## Begin

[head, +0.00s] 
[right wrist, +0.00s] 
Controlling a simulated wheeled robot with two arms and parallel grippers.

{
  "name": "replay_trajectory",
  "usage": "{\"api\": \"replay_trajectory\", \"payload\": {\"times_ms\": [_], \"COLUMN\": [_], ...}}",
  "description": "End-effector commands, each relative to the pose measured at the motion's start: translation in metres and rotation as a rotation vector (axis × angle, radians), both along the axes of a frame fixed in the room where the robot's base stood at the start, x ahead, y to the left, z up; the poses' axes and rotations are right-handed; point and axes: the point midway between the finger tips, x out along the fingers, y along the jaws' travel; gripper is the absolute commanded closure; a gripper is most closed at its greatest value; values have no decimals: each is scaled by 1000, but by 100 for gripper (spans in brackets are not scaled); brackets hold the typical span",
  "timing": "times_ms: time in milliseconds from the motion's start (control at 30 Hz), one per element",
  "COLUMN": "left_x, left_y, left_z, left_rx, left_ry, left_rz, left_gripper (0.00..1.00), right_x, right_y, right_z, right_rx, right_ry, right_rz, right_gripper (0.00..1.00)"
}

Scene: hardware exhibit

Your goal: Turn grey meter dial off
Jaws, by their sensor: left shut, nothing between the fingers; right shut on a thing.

## End

Reply with nothing but the number of lines that contain the word "start".

2